The following post was written by Kelly Ho and published by Hong Kong Free Press on October 27, 2021. It has been republished on Global Voices under a content partnership agreement.
Hong Kong's legislature has passed a bill which will enable the government to prevent films deemed contrary to national security from being screened or published in the city. Any person who exhibits an unauthorized film could face up to three years in jail and a 1 million HK dollar fine (approximately 130,000 US dollars).
The proposed amendments to the Film Censorship Ordinance were approved on October 28, with landslide support from pro-establishment lawmakers during their last meeting in the sixth Legislative Council (LegCo) term.
The new law will require film censors in Hong Kong to evaluate whether the exhibition of a film would be “contrary” to national security interests before allowing it to be screened locally.
Under the new law, the city's chief secretary (currently John Lee who is a former police officer), a member of the Committee on National Security, will gain sweeping powers to revoke approvals at any time if they believe the presentation of a film will harm national security.
An inspector authorized by the censorship agency may also enter and search premises without a warrant if they are trying to halt an unauthorized film screening or publication if it is “not reasonably practicable” to obtain a warrant.
Heavier penalties will be imposed on those who show films that are not exempted or approved by the authorities, as the offense is punishable by up to three years in prison and a 1 million HK dollar fine.
Local film censors may ask for up to 28 days to review films that may involve national security considerations.
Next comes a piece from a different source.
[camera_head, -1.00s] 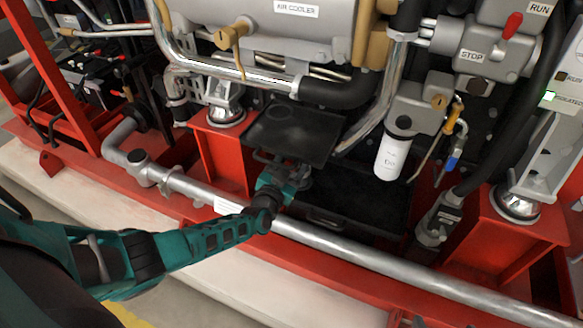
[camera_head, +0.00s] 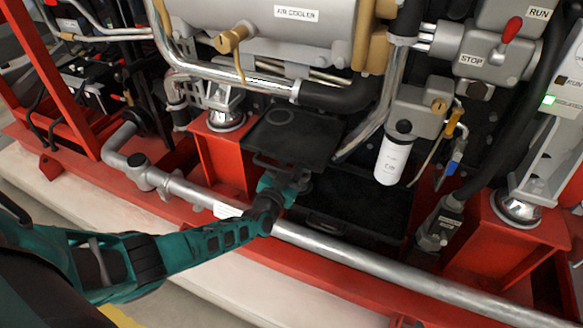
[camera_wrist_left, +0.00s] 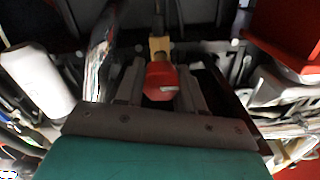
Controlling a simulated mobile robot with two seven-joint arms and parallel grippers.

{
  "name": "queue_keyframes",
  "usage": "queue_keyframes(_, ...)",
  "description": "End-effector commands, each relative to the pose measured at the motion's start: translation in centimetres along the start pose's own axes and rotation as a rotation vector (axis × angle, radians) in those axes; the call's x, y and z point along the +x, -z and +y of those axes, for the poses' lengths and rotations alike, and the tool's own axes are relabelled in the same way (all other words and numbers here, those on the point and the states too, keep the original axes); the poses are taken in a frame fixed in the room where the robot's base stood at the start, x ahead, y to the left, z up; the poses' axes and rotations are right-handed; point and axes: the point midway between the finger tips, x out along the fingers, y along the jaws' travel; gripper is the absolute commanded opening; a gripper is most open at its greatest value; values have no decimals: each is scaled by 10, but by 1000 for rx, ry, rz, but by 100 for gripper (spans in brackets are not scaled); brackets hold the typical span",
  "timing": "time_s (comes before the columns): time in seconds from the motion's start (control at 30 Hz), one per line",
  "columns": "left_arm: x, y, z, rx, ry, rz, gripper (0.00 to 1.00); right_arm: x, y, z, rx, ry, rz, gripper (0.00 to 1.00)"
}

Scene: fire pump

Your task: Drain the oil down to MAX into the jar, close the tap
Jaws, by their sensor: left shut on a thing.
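My left gripper (camera_head: 298,182) reaches in low under the machine, beneath the black plate. In the left wrist view, my left gripper (camera_wrist_left: 160,88) is shut on a red tap handle (camera_wrist_left: 162,80), which sits between the two fingers. A brass-coloured fitting (camera_wrist_left: 159,46) shows just beyond the handle. In the head view, the gripper and the plate hide the tap. I cannot make out the jar, the oil level or a MAX mark. My right gripper is not in view.
A black plate (camera_head: 318,150) with a round recess lies just above my gripper. A white filter (camera_head: 393,162) hangs to the right, beside a tap with a blue handle (camera_head: 452,167). A silver pipe (camera_head: 350,254) runs along the front of the red frame (camera_head: 215,160).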

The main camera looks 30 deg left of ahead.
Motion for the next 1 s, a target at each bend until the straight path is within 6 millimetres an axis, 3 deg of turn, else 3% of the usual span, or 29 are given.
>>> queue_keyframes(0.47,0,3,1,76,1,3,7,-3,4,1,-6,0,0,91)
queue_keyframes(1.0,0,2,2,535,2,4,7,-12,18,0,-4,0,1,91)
Filmmakers may not challenge the censorship body's decision, as the new legislation will bar the Board of Review from reconsidering decisions made on national security grounds.
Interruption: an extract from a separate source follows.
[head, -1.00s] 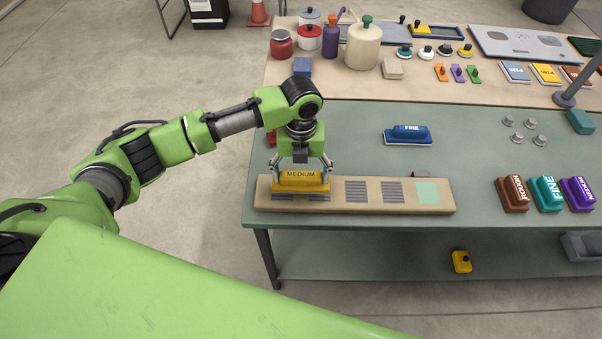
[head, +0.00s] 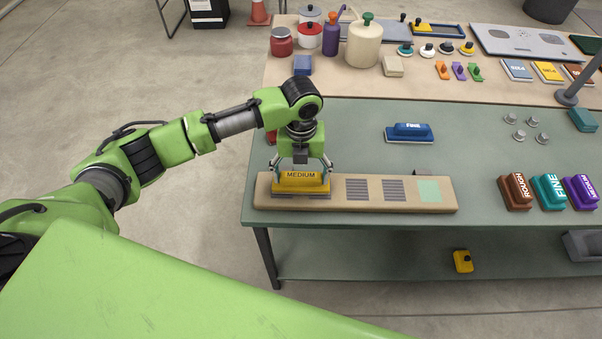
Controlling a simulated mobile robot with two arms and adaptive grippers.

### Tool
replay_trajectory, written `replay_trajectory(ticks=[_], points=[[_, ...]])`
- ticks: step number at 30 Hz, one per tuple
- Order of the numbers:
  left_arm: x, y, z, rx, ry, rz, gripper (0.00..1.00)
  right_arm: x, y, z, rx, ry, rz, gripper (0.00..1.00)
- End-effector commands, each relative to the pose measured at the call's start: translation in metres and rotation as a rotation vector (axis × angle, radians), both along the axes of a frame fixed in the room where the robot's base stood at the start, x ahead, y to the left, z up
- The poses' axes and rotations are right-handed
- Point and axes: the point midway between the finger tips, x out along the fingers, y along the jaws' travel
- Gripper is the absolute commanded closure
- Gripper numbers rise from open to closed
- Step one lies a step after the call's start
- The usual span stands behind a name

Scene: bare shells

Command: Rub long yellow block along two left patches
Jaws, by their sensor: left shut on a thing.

The new stipulations came months after Hong Kong director Kiwi Chow debuted his documentary “Revolution of Our Times” at the Cannes Film Festival in July. The film about the 2019 anti-extradition bill protests was not exhibited in Hong Kong and was slammed by local Beijing-backed newspapers as advocating independence, a major offense under the national security law.
Other documentaries related to the 2019 unrest, including “Inside the Red Brick Wall” about the siege of the Hong Kong Polytechnic University, have been pulled from commercial screening.
In urging the lawmakers to pass the bill, the government said in a LegCo document that there were films portraying national security offenses and depicting “serious criminal behaviour.” They claim the overall content, context, and arrangement of these films would be effectively “endorsing, “glorifying or inciting” people to commit those acts — particularly impressionable young people.
Currently, some films which have been deemed politically sensitive, such as “Ten Years“, are available to view on video streaming sites and platforms like Netflix. Some legislators like Luk Chung-hung of the Hong Kong Federation of Trade Unions suggested the government update the laws to fill the “loophole.”
“The framework of the ordinance is outdated… I am worried this may become a major loophole in the future,” Luk said.
In response, Secretary for Commerce and Economic Development Edward Yau said the suggestions to regulate films shown online would be outside the scope of the bill. He said the government would need more time to “carefully and comprehensively” consider adding further changes to the local film censorship system.
When asked if YouTube or other online platforms would be affected by the current legislation, a spokesperson for the Commerce and Economic Development Bureau told HKFP in August that “other” laws apply to the internet.
“[TV] broadcast and the Internet are subject to other applicable law and regulations. Whether an act constitutes a crime or otherwise would depend on its specific circumstances and evidence, and cannot be taken in isolation or generalised,” they said.